— start RECORDS SHOWN —
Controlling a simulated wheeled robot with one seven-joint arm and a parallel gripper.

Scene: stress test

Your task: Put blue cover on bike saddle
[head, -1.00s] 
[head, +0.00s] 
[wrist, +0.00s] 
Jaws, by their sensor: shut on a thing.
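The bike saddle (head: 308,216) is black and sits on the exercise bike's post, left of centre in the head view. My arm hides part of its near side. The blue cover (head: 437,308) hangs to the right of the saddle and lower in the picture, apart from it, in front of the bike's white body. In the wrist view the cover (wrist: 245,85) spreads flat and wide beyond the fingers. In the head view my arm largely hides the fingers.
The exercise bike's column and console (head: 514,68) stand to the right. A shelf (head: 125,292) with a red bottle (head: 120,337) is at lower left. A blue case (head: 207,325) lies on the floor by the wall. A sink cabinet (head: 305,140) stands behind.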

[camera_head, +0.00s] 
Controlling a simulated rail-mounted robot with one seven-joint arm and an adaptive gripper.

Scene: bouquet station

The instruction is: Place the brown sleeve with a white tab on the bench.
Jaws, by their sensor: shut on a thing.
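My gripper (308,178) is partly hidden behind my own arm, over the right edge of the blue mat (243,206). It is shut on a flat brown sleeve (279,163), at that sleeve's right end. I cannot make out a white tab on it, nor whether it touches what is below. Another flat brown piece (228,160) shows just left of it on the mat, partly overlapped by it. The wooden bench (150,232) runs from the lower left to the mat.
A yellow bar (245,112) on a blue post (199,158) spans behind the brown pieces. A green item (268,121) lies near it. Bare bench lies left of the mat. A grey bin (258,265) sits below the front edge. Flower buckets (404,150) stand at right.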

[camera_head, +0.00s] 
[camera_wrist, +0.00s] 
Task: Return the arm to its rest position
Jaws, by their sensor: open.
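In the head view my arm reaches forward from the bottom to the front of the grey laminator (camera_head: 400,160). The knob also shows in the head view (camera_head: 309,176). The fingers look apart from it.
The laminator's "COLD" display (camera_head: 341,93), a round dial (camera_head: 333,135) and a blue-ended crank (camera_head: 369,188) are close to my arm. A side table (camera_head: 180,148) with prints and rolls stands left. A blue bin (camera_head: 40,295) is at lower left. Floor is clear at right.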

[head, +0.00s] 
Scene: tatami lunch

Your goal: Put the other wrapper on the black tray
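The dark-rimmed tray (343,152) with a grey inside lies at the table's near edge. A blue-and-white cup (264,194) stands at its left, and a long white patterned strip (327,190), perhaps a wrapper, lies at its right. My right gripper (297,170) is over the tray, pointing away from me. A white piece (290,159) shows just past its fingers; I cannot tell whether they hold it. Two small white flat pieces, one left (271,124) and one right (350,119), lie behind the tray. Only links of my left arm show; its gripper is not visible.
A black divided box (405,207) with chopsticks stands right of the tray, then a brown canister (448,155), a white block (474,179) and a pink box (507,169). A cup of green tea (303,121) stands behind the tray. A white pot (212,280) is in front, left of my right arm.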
— end RECORDS SHOWN —
→ **THE EXERCISE**:
Each line of the material should be duplicated exactly, please.

→ **REPLY**:
Controlling a simulated wheeled robot with one seven-joint arm and a parallel gripper.

Scene: stress test

Your task: Put blue cover on bike saddle
[head, -1.00s] 
[head, +0.00s] 
[wrist, +0.00s] 
Jaws, by their sensor: shut on a thing.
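The bike saddle (head: 308,216) is black and sits on the exercise bike's post, left of centre in the head view. My arm hides part of its near side. The blue cover (head: 437,308) hangs to the right of the saddle and lower in the picture, apart from it, in front of the bike's white body. In the wrist view the cover (wrist: 245,85) spreads flat and wide beyond the fingers. In the head view my arm largely hides the fingers.
The exercise bike's column and console (head: 514,68) stand to the right. A shelf (head: 125,292) with a red bottle (head: 120,337) is at lower left. A blue case (head: 207,325) lies on the floor by the wall. A sink cabinet (head: 305,140) stands behind.

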[camera_head, +0.00s] 
Controlling a simulated rail-mounted robot with one seven-joint arm and an adaptive gripper.

Scene: bouquet station

The instruction is: Place the brown sleeve with a white tab on the bench.
Jaws, by their sensor: shut on a thing.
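My gripper (308,178) is partly hidden behind my own arm, over the right edge of the blue mat (243,206). It is shut on a flat brown sleeve (279,163), at that sleeve's right end. I cannot make out a white tab on it, nor whether it touches what is below. Another flat brown piece (228,160) shows just left of it on the mat, partly overlapped by it. The wooden bench (150,232) runs from the lower left to the mat.
A yellow bar (245,112) on a blue post (199,158) spans behind the brown pieces. A green item (268,121) lies near it. Bare bench lies left of the mat. A grey bin (258,265) sits below the front edge. Flower buckets (404,150) stand at right.

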[camera_head, +0.00s] 
[camera_wrist, +0.00s] 
Task: Return the arm to its rest position
Jaws, by their sensor: open.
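In the head view my arm reaches forward from the bottom to the front of the grey laminator (camera_head: 400,160). The knob also shows in the head view (camera_head: 309,176). The fingers look apart from it.
The laminator's "COLD" display (camera_head: 341,93), a round dial (camera_head: 333,135) and a blue-ended crank (camera_head: 369,188) are close to my arm. A side table (camera_head: 180,148) with prints and rolls stands left. A blue bin (camera_head: 40,295) is at lower left. Floor is clear at right.

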[head, +0.00s] 
Scene: tatami lunch

Your goal: Put the other wrapper on the black tray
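The dark-rimmed tray (343,152) with a grey inside lies at the table's near edge. A blue-and-white cup (264,194) stands at its left, and a long white patterned strip (327,190), perhaps a wrapper, lies at its right. My right gripper (297,170) is over the tray, pointing away from me. A white piece (290,159) shows just past its fingers; I cannot tell whether they hold it. Two small white flat pieces, one left (271,124) and one right (350,119), lie behind the tray. Only links of my left arm show; its gripper is not visible.
A black divided box (405,207) with chopsticks stands right of the tray, then a brown canister (448,155), a white block (474,179) and a pink box (507,169). A cup of green tea (303,121) stands behind the tray. A white pot (212,280) is in front, left of my right arm.

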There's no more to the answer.